Written exercise
Quote every line as written. Omit pictures.

Dataset extract
--- begin ---

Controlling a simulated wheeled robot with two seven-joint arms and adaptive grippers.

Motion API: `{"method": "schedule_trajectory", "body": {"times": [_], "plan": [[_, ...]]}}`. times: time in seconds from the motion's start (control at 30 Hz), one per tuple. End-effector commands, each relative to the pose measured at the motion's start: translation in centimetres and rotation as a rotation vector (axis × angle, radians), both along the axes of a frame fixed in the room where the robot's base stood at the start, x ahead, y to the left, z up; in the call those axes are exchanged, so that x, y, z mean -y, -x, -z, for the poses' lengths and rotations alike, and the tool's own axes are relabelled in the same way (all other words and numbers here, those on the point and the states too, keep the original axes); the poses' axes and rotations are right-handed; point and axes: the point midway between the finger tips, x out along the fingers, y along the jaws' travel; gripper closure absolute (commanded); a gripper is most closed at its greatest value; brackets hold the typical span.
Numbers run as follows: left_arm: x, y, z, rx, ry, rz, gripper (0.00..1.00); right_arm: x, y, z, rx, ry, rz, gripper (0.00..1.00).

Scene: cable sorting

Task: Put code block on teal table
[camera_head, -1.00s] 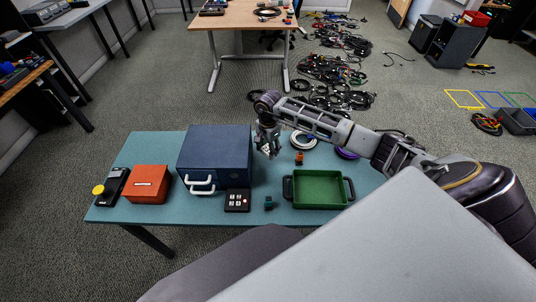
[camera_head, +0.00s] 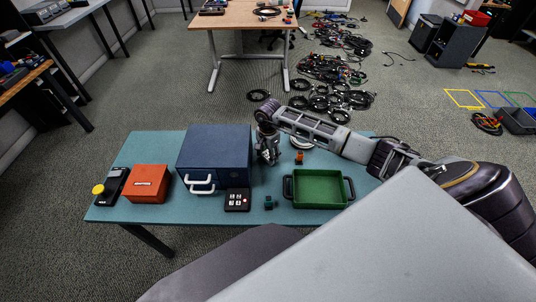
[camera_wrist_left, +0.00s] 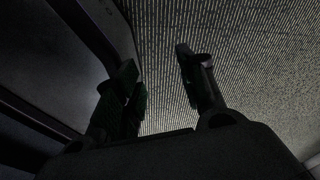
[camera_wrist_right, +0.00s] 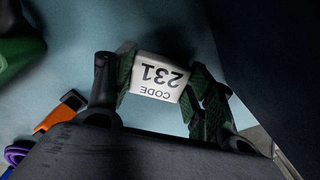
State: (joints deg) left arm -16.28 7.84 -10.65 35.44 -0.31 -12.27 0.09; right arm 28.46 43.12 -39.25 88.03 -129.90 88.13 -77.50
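The white code block (camera_wrist_right: 160,77), marked CODE 231, sits between the fingers of my right gripper (camera_wrist_right: 160,80) in the right wrist view, with a pad against each side. The right gripper (camera_head: 268,157) is shut on it over the teal table (camera_head: 150,215), beside the blue cabinet. In the head view the block is small, and I cannot tell whether it touches the tabletop. My left gripper (camera_wrist_left: 163,88) is open and empty over the carpet in the left wrist view; it is out of the head view.
The blue cabinet (camera_head: 215,148) stands left of the right gripper. An orange box (camera_head: 149,184), a keypad (camera_head: 237,200), a small teal piece (camera_head: 269,202), a green tray (camera_head: 319,189) and an orange piece (camera_head: 299,158) are on the table. Bare tabletop lies between gripper and keypad.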

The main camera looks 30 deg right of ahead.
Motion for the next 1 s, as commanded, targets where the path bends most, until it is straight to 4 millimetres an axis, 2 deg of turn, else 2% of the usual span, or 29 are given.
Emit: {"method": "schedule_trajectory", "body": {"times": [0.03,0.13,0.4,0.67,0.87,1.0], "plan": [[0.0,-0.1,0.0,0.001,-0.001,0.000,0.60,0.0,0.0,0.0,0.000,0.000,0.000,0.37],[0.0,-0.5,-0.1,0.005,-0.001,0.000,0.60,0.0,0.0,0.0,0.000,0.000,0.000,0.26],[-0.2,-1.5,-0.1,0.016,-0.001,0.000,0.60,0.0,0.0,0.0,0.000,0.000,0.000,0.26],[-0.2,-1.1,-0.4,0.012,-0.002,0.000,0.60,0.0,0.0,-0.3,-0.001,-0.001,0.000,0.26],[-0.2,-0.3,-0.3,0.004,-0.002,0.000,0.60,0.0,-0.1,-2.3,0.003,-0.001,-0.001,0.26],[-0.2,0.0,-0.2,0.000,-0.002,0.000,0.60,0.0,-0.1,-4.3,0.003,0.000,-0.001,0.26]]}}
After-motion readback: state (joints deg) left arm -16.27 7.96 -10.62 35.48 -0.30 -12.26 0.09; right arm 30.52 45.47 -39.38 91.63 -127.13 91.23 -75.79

--- end ---

Exercise response
Controlling a simulated wheeled robot with two seven-joint arms and adaptive grippers.

Motion API: `{"method": "schedule_trajectory", "body": {"times": [_], "plan": [[_, ...]]}}`. times: time in seconds from the motion's start (control at 30 Hz), one per tuple. End-effector commands, each relative to the pose measured at the motion's start: translation in centimetres and rotation as a rotation vector (axis × angle, radians), both along the axes of a frame fixed in the room where the robot's base stood at the start, x ahead, y to the left, z up; in the call those axes are exchanged, so that x, y, z mean -y, -x, -z, for the poses' lengths and rotations alike, and the tool's own axes are relabelled in the same way (all other words and numbers here, those on the point and the states too, keep the original axes); the poses' axes and rotations are right-handed; point and axes: the point midway between the finger tips, x out along the fingers, y along the jaws' travel; gripper closure absolute (commanded); a gripper is most closed at its greatest value; brackets hold the typical span.
Numbers run as follows: left_arm: x, y, z, rx, ry, rz, gripper (0.00..1.00); right_arm: x, y, z, rx, ry, rz, gripper (0.00..1.00).

Scene: cable sorting

Task: Put code block on teal table
[camera_head, -1.00s] 
[camera_head, +0.00s] 
[camera_wrist_left, +0.00s] 
[camera_wrist_right, +0.00s] 
State: (joints deg) left arm -16.28 7.84 -10.65 35.44 -0.31 -12.27 0.09; right arm 28.46 43.12 -39.25 88.03 -129.90 88.13 -77.50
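The white code block (camera_wrist_right: 160,77), marked CODE 231, sits between the fingers of my right gripper (camera_wrist_right: 160,80) in the right wrist view, with a pad against each side. The right gripper (camera_head: 268,157) is shut on it over the teal table (camera_head: 150,215), beside the blue cabinet. In the head view the block is small, and I cannot tell whether it touches the tabletop. My left gripper (camera_wrist_left: 163,88) is open and empty over the carpet in the left wrist view; it is out of the head view.
The blue cabinet (camera_head: 215,148) stands left of the right gripper. An orange box (camera_head: 149,184), a keypad (camera_head: 237,200), a small teal piece (camera_head: 269,202), a green tray (camera_head: 319,189) and an orange piece (camera_head: 299,158) are on the table. Bare tabletop lies between gripper and keypad.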

The main camera looks 30 deg right of ahead.
Motion for the next 1 s, as commanded, targets where the path bends most, until it is straight to 4 millimetres an axis, 2 deg of turn, else 2% of the usual span, or 29 are given.
Emit: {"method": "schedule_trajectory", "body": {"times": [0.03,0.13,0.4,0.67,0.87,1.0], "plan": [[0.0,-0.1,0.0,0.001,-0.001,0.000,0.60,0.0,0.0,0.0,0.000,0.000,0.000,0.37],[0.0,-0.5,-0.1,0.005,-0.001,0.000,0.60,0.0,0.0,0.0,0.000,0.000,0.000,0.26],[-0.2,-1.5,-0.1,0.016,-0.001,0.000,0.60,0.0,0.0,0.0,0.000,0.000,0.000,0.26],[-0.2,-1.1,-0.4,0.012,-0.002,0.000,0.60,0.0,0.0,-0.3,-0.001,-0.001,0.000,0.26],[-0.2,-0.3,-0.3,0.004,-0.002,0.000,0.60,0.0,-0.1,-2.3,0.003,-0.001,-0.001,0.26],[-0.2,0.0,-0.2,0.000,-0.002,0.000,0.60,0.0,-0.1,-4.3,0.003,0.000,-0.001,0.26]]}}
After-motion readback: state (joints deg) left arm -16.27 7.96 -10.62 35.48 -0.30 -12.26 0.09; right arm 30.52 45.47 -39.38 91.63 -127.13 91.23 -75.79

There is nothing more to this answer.